▶ [Your task]:
Don't include pictures. Quote the lines below from the first through the line that contains "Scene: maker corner".

----

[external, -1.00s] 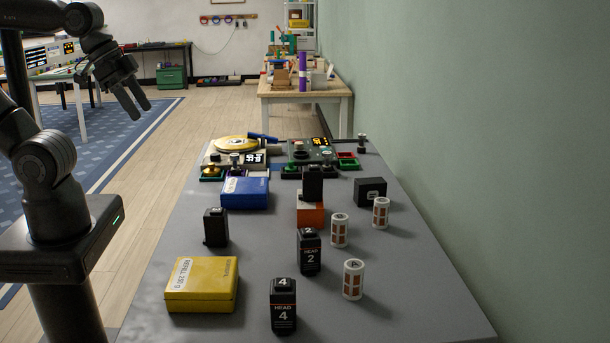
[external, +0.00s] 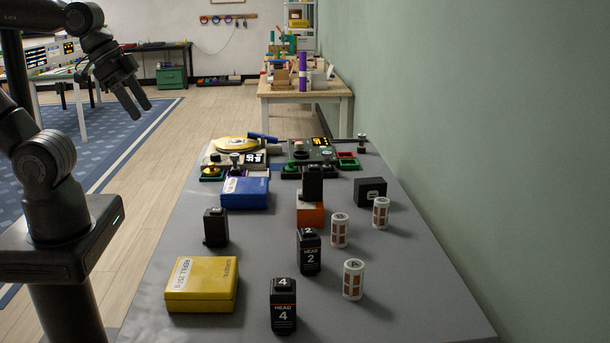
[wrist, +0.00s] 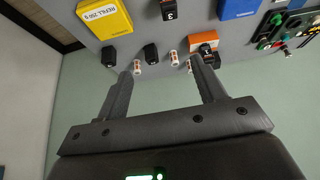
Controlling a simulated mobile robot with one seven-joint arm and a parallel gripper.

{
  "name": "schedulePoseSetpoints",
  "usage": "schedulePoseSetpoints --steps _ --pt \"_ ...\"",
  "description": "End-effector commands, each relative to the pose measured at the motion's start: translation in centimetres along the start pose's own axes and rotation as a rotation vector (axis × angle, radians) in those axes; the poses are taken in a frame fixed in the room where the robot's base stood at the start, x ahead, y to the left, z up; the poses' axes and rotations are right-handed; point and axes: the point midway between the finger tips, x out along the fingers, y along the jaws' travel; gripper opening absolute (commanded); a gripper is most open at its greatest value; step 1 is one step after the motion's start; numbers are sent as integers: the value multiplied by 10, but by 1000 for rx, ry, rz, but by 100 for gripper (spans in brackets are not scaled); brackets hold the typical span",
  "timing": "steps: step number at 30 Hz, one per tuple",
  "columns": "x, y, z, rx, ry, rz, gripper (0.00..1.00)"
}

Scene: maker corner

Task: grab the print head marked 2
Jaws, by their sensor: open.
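The print head marked 2 (external: 309,252) is a black upright block with an orange line and a white "2". It stands mid-table, behind the head marked 4 (external: 283,306). In the wrist view, a black block that looks like head 2 (wrist: 151,54) shows between my fingertips in the picture, well beyond them. My gripper (external: 139,110) is raised left of the table, far from head 2, open and empty. Its two spread fingers also show in the wrist view (wrist: 160,68).
White-and-brown canisters (external: 353,280) stand close right of head 2. An orange block (external: 310,214) with a black head on it is behind. Another black head (external: 215,228), a yellow box (external: 202,285) and a blue box (external: 245,193) are left. A black box (external: 371,191) lies right.

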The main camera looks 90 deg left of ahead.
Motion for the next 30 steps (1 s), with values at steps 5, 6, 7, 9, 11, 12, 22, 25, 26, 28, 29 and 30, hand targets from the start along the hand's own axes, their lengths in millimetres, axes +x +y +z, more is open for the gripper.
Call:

----

▶ [Finished task]:
[external, -1.00s] 
[external, +0.00s] 
[wrist, +0.00s] 
Controlling a simulated mobile robot with one seven-joint arm and a parallel gripper.

{
  "name": "schedulePoseSetpoints",
  "usage": "schedulePoseSetpoints --steps _ --pt \"_ ...\"",
  "description": "End-effector commands, each relative to the pose measured at the motion's start: translation in centimetres along the start pose's own axes and rotation as a rotation vector (axis × angle, radians) in those axes; the poses are taken in a frame fixed in the room where the robot's base stood at the start, x ahead, y to the left, z up; the poses' axes and rotations are right-handed; point and axes: the point midway between the finger tips, x out along the fingers, y along the jaws' travel; gripper opening absolute (commanded); a gripper is most open at its greatest value; step 1 is one step after the motion's start; numbers are sent as integers: the value multiplied by 10, but by 1000 for rx, ry, rz, but by 100 for gripper (spans in brackets are not scaled); brackets hold the typical span",
  "timing": "steps: step number at 30 Hz, one per tuple",
  "columns": "x, y, z, rx, ry, rz, gripper (0.00..1.00)"
}

Scene: maker corner

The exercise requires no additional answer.